The definition of a nonswitching type of quasi-sliding motion quickly gained popularity for practical reasons. Eliminating the requirement to change the sign of the sliding variable at each step of the sliding phase reduces the wear of electronic switching elements and reduces the likelihood of mechanical damage. Thanks to these advantages, such a definition was also adopted by Golo and Milosavljević in [88,89]. The authors took into account a continuous-time system without disturbances, discretized using the progressive difference method. For such a system, an adaptive reaching law was used, resulting in the following class of systems:

$$s\left[\left(k+1\right)T\right]=s\left(kT\right)-T\Phi \left[s\left(kT\right),x\left(kT\right)\right],$$

(20)

where Φ is a function chosen to divide the regulation process into two stages. In the first stage, the control signal operates in a nonlinear mode to bring the system’s trajectory to the vicinity of the sliding hyperplane. When the representative point of the system enters the vicinity of the sliding hyperplane, the control signal switches to linear mode, ensuring that the trajectory of the system will move onto the sliding plane in one step. Then, the representative point will move along it in subsequent steps. The work also showed that in the case of systems subject to external disturbances, perfect sliding motion cannot be guaranteed. Therefore, the strategy ensures that the representative point of the system remains within a specific quasi-sliding mode band with a non-increasing radius. The authors of [89] showed that the system’s robustness increases with the reduction of the sampling period, and the results of their work were confirmed by an example of a DC drive control. Another adaptation of the nonswitching definition of quasi-sliding motion was considered in 2010 [90]. The authors proposed a reaching law based only on the mean disturbance compensation term and a signum term scaled by the maximum disturbance deviation from the mean value. The authors proved that their strategy reduces the width of the quasi-sliding mode band compared to Gao’s control strategy [65].

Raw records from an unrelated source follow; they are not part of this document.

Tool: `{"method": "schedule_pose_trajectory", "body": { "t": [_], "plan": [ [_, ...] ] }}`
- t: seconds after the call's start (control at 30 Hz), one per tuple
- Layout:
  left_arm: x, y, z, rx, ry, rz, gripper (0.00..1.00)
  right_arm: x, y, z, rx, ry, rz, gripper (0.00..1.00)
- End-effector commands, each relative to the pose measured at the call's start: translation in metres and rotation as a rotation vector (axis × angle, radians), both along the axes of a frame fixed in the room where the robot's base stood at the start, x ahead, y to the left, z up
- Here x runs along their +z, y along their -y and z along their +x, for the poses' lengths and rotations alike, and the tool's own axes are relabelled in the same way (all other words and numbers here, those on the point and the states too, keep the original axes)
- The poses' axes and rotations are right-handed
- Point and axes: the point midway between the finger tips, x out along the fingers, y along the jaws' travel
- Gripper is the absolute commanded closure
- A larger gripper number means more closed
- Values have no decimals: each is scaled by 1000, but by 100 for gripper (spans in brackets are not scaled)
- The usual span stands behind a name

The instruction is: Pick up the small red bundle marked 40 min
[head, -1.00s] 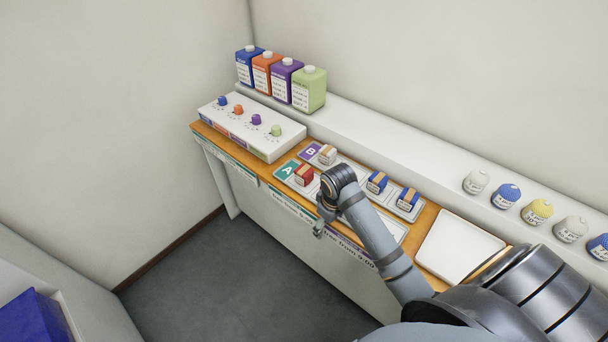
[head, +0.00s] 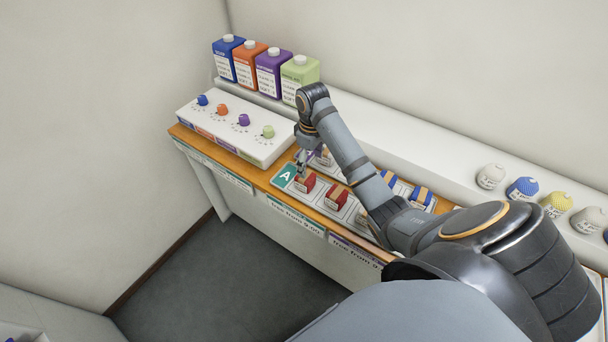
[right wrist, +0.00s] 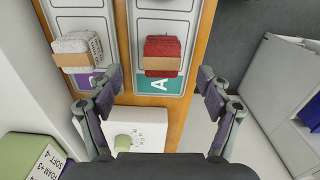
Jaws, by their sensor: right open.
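Two small red bundles with tan bands sit on the lower row of the tray: one (head: 305,183) beside the green A marker, another (head: 337,197) to its right. Their print is too small to read for 40 min. My right gripper (head: 302,163) is open and points down over the A end of the tray. In the right wrist view, a red bundle (right wrist: 162,55) lies beyond the open, empty fingers (right wrist: 160,80), roughly centred between them. A white bundle (right wrist: 80,50) lies to its left, past the left finger. My left gripper is not in view.
A white panel with coloured knobs (head: 233,130) stands left of the tray, with coloured jugs (head: 271,75) behind it. Blue bundles (head: 420,196) sit on the back row. Rounded yarn-like items (head: 522,188) stand on the white ledge at the right.

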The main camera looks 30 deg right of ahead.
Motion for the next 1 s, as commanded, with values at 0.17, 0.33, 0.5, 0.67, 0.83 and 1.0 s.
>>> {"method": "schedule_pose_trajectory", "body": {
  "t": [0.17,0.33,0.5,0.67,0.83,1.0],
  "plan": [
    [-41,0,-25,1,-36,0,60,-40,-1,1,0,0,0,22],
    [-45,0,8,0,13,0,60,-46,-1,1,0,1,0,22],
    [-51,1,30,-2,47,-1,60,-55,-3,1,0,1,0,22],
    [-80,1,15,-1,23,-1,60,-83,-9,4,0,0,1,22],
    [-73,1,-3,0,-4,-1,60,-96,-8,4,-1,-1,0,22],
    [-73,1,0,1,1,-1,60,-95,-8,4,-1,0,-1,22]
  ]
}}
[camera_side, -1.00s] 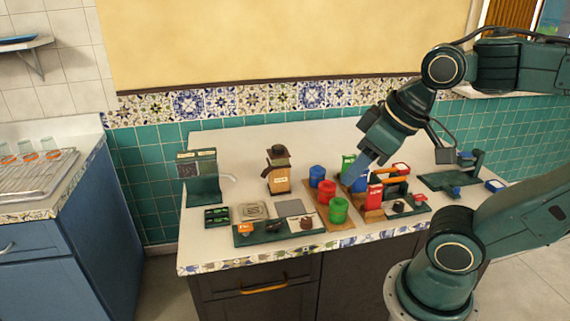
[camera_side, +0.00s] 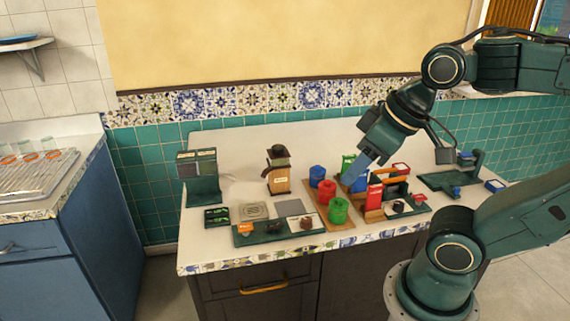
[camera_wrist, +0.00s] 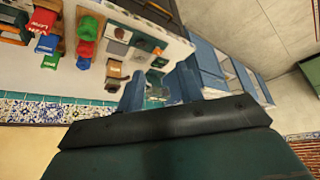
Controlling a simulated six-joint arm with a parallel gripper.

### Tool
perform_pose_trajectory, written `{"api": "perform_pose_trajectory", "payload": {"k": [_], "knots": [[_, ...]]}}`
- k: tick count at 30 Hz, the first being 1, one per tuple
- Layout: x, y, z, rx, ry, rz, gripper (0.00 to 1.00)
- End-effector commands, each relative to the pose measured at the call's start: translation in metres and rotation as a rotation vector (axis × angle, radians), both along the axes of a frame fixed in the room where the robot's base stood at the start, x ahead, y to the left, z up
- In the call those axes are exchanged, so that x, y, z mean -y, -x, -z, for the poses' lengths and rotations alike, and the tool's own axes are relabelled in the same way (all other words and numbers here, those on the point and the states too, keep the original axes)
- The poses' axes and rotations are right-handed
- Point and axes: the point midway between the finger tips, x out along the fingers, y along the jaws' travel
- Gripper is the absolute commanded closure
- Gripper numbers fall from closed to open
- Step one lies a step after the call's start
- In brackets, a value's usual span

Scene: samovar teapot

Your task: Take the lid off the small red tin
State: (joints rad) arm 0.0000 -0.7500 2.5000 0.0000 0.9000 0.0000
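The small red tin (camera_side: 326,192) stands upright on a wooden tray (camera_side: 312,210), between a blue tin (camera_side: 317,174) behind it and a green tin (camera_side: 338,210) in front. It looks closed, but its lid is too small to make out. The red tin also shows in the wrist view (camera_wrist: 86,46), at upper left. My gripper (camera_side: 353,180) is above the counter, to the right of the red tin and apart from it. In the wrist view its two blue fingers (camera_wrist: 160,86) stand apart with nothing between them.
A wooden rack with a red packet (camera_side: 375,195) and a green box (camera_side: 348,165) stands close by the gripper. A samovar-like figure (camera_side: 278,172) and a dark green stand (camera_side: 199,178) are at back left. A tray of small items (camera_side: 270,236) lies in front.

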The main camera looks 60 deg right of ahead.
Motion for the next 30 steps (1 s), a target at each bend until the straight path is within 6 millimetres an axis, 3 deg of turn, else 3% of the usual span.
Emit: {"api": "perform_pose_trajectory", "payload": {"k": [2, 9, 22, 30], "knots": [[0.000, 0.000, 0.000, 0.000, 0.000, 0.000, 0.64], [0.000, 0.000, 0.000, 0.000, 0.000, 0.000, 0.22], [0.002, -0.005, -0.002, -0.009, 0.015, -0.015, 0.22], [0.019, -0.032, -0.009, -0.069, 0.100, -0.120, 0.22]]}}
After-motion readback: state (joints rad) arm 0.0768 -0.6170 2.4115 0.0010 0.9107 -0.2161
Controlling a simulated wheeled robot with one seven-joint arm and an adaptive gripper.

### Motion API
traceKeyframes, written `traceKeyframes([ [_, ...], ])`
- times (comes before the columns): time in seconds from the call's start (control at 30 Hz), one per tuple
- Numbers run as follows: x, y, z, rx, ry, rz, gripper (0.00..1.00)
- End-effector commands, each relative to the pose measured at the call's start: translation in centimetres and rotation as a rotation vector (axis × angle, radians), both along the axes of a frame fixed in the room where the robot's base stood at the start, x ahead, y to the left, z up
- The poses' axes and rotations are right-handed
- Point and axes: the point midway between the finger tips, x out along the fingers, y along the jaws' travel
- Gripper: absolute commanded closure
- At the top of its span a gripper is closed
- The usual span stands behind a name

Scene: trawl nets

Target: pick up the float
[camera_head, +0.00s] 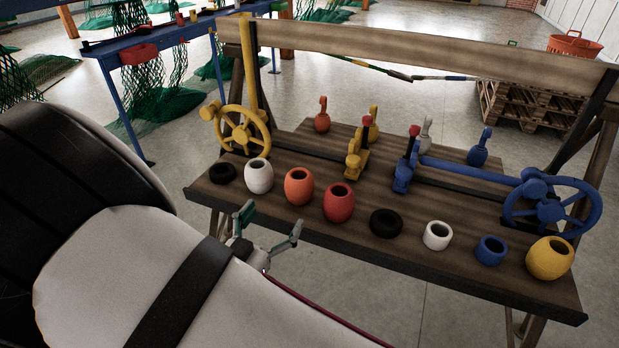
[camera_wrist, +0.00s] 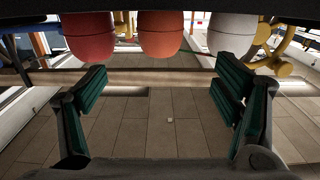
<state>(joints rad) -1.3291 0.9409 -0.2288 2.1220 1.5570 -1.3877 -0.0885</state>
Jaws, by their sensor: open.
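Several barrel-shaped floats stand in a row along the near side of the wooden table: a white float (camera_head: 259,176), an orange float (camera_head: 299,186), a red float (camera_head: 338,202) and, at the far right, a yellow float (camera_head: 550,258). My gripper (camera_head: 270,222) is open and empty, at the table's near edge in front of the white and orange floats, apart from them. In the wrist view, the red float (camera_wrist: 90,36), orange float (camera_wrist: 160,35) and white float (camera_wrist: 232,36) show at the top, beyond my open fingers (camera_wrist: 160,78).
Black rings (camera_head: 386,223), a white ring (camera_head: 437,236) and a blue ring (camera_head: 490,250) share the row. Behind stand a yellow handwheel (camera_head: 240,130) and a blue handwheel (camera_head: 552,208) with clamps. A plank (camera_head: 420,55) spans the table's back. Open floor lies before the table.

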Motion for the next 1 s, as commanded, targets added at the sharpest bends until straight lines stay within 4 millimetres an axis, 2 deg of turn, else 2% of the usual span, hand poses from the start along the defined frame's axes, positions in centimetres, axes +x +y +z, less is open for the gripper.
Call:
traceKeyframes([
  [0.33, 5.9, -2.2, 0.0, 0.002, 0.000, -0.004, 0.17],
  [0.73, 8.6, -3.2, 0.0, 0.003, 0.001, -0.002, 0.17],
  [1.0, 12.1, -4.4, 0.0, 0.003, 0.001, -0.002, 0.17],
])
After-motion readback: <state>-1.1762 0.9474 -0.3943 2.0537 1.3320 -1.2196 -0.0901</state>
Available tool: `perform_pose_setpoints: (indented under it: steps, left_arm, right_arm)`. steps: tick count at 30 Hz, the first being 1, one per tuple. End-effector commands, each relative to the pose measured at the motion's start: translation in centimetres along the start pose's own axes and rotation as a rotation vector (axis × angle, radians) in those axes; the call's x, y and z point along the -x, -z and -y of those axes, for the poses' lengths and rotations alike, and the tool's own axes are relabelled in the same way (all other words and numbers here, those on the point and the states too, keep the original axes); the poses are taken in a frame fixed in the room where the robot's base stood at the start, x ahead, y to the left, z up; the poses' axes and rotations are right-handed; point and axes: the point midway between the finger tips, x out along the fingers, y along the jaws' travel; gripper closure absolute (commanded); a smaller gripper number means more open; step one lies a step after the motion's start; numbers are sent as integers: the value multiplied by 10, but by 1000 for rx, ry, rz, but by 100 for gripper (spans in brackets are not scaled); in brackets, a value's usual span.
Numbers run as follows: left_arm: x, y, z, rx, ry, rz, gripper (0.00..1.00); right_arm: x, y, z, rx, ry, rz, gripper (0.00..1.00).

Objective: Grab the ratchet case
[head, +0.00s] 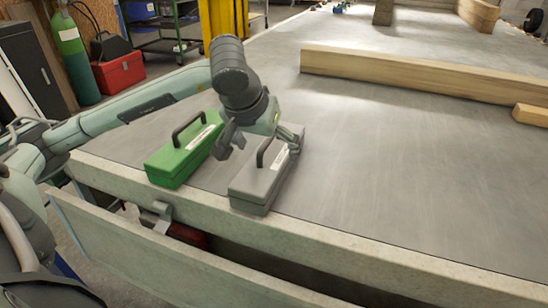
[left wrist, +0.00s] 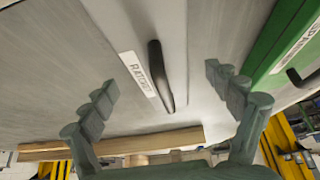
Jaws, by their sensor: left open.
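The ratchet case is a grey box (head: 255,190) with a black handle and a white label, lying near the front edge of the trailer bed. In the left wrist view the grey case (left wrist: 138,74) shows its label, partly readable as "RATCHET", and its handle between the fingers. My left gripper (head: 259,145) is open above the case, one finger on each side of the handle, with nothing held. Whether the fingers touch the case I cannot tell. My right gripper is not in view.
A green case (head: 184,150) with a black handle lies close to the left of the grey one. A long wooden beam (head: 420,77) and a short block (head: 531,114) lie farther back. The bed (head: 400,180) to the right is clear. A red toolbox (head: 119,73) stands on the floor.

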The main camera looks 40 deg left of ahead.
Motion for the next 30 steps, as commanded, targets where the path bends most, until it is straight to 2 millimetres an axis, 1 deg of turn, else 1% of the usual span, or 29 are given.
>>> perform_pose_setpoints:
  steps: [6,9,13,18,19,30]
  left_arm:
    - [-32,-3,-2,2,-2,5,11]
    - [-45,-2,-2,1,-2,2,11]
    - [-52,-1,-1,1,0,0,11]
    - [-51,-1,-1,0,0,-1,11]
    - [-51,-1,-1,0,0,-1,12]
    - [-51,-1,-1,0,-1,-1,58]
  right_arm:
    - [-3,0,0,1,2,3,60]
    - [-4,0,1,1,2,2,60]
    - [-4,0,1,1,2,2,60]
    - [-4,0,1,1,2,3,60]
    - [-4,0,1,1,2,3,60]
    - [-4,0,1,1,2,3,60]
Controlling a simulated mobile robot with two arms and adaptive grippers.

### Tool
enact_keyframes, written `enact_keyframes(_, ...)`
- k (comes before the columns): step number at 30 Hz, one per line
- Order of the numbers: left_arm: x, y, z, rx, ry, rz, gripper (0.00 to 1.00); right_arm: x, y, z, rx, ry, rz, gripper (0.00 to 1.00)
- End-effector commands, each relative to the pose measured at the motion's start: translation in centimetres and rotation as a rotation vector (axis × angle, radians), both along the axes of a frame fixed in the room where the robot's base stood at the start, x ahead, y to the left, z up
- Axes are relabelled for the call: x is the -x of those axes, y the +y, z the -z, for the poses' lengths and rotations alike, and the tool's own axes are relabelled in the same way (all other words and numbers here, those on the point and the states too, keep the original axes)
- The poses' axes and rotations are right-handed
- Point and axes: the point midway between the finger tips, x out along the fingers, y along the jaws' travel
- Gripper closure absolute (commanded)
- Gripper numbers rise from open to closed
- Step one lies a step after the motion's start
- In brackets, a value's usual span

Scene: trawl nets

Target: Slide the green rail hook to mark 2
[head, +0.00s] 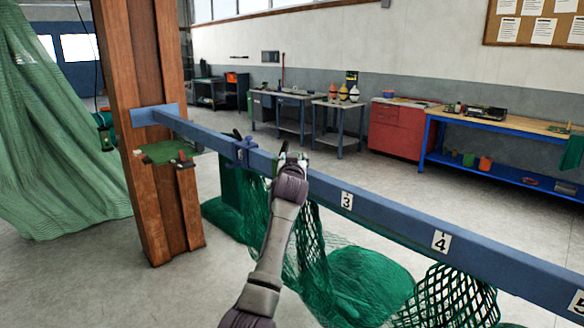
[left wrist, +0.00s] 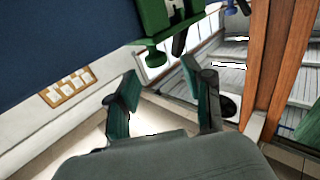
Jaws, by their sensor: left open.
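The blue rail (head: 390,213) runs from the wooden post toward the lower right in the head view. My left gripper (head: 291,160) is at the rail, left of plate 3 (head: 347,201), and hides part of it. In the left wrist view, the green rail hook (left wrist: 154,22) hangs on the rail (left wrist: 60,45) at the top, with a green knob below. My left gripper's fingers (left wrist: 160,101) are apart below the hook, with nothing seen between them. In the head view the hook is mostly hidden by the gripper. I cannot make out plate 2.
A blue hook (head: 241,151) sits on the rail left of my gripper. Plate 4 (head: 441,241) is farther right. Green nets (head: 365,282) hang and lie below the rail. The wooden post (head: 150,215) stands at the left end. Workbenches and a red cabinet (head: 397,127) stand behind.

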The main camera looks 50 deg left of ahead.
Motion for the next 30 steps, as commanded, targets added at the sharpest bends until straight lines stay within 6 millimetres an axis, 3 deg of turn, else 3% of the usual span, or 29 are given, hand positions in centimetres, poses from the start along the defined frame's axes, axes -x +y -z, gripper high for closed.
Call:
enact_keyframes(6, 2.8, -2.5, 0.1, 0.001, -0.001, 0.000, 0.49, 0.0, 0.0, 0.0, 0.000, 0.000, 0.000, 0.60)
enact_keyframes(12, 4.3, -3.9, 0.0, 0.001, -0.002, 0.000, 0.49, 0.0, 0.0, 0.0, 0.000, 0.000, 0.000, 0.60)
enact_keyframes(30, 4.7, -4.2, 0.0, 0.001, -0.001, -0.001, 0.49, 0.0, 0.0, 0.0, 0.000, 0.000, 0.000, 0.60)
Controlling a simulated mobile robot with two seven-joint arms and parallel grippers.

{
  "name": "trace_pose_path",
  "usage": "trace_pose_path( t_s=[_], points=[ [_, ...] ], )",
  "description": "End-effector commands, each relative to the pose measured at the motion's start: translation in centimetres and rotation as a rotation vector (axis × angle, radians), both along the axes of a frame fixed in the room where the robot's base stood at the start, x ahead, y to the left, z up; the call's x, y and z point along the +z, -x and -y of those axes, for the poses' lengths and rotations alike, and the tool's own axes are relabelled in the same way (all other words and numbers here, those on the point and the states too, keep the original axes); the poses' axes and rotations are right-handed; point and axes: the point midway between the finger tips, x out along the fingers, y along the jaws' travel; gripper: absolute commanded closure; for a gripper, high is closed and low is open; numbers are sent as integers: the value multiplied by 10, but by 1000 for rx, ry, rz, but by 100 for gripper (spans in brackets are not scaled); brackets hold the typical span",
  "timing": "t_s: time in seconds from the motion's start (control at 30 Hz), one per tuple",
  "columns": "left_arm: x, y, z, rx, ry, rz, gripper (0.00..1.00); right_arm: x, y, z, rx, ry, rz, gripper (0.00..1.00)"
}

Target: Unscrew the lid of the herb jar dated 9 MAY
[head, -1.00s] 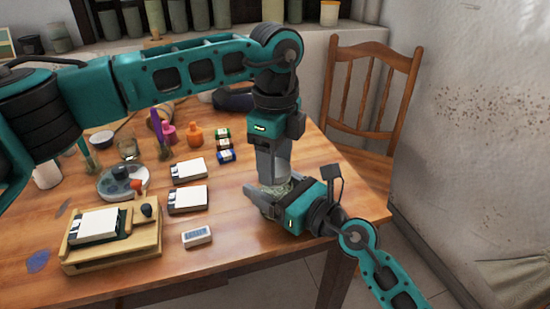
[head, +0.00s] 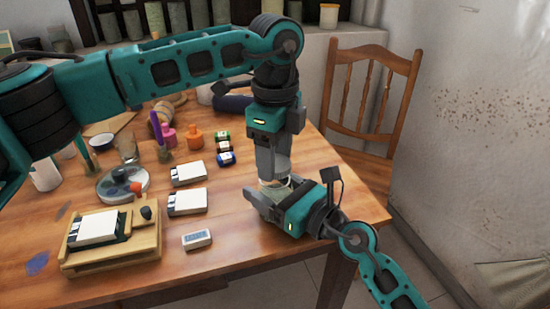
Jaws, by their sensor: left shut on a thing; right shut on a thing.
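The herb jar (head: 275,184) stands near the right end of the wooden table, mostly hidden by my two grippers. Only a small pale strip of it shows, and no date can be read. My left gripper (head: 273,174) points straight down from above, shut at the jar's top; the lid is hidden between its fingers. My right gripper (head: 262,199) comes in low from the right, shut around the jar's body just below the left fingers.
White-topped boxes (head: 187,202), a small display device (head: 197,239) and a wooden stand (head: 112,257) lie to the left. Small bottles (head: 194,137) and a round palette (head: 122,184) stand farther back. A wooden chair (head: 365,125) stands behind right. The table's front right is clear.

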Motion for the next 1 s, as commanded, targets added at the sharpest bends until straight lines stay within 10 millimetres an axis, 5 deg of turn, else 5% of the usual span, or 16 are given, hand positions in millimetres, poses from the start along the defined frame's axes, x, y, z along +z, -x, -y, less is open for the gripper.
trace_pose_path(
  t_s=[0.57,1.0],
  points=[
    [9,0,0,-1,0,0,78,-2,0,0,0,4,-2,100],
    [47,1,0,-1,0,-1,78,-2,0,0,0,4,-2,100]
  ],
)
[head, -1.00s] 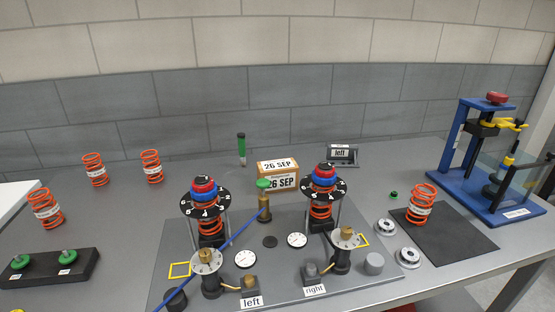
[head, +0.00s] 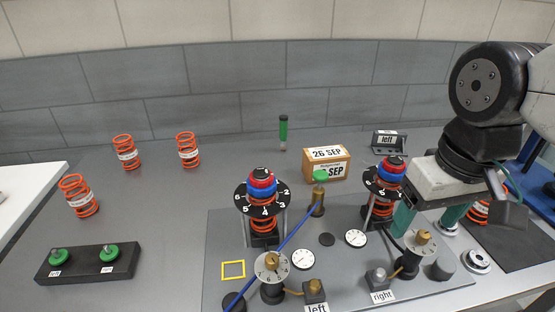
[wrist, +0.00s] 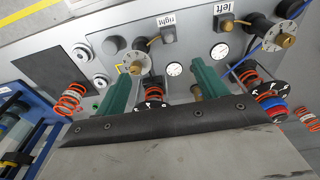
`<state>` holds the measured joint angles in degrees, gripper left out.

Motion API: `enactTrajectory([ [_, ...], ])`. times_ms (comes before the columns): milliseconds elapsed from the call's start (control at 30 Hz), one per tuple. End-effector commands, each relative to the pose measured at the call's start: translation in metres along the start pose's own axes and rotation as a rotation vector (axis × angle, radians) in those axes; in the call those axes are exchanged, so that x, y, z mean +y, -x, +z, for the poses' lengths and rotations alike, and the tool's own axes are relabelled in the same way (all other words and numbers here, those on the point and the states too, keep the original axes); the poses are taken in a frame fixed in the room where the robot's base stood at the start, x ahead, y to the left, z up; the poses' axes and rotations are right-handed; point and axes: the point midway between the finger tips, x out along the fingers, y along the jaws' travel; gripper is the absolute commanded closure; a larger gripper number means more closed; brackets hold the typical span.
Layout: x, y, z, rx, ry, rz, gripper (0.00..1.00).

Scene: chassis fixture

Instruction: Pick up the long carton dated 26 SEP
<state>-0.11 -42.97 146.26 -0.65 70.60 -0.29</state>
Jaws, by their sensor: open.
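The long carton dated 26 SEP (head: 327,172) is a brown box with white labels on its top and front. I cannot make out the carton there.
The left spring post (head: 263,207) and right spring post (head: 382,190) flank the carton's front. A blue rod (head: 290,237) slants up to the brass post. A green marker (head: 283,130) stands behind left; a "left" display (head: 388,141) sits behind right.

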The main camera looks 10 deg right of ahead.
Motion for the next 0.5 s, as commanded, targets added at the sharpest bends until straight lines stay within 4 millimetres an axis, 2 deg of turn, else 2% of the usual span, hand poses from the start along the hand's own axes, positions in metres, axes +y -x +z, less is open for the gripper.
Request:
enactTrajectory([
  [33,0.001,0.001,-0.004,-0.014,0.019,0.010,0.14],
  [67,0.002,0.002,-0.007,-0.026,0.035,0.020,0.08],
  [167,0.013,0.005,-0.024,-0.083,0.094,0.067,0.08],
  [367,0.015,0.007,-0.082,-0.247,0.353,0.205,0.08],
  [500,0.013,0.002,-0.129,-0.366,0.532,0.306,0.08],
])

Discrete-time sliding mode control based on the reaching laws of both switching and nonswitching nature has become so popular that in 2012, an extensive review of the quasi-sliding mode control design methods was carried out [88,91]. Predefined sliding variable trajectories of switching and nonswitching types were also compared in [81], where a new sliding variable trajectory was presented. The authors not only used scaling in the proportional part of the reaching law but also proposed the elimination of the switching element, therefore adopting a new nonswitching definition of quasi-sliding motion. Their strategy ensures that the trajectory of the system converges to the quasi-sliding mode band from any initial state and remains there. The work showed that the use of nonswitching quasi-sliding mode control strategies allows the achievement of a narrower sliding mode band, limits the value of the control signal, and eliminates the undesirable chattering effect. The nonswitching version of the proposed strategy was used to control data flow in a telecommunications network in [92] and for supply control in the logistics system, as described in [93]. Moreover, in the above works, deadbeat selection of the sliding hyperplane was used, which ensures the convergence of the system state to the set position in a finite time, no longer than n steps, where n is the order of the system. Another nonswitching type function was presented in [78,94], where the authors proposed the use of the inverse tangent function, which results in limiting the rate of change in the sliding variable and, consequently, limiting the control signal. On the other hand, in work [95], the same results were obtained with a hyperbolic tangent function. Similar properties were also achieved in [96] with the application of an exponential function.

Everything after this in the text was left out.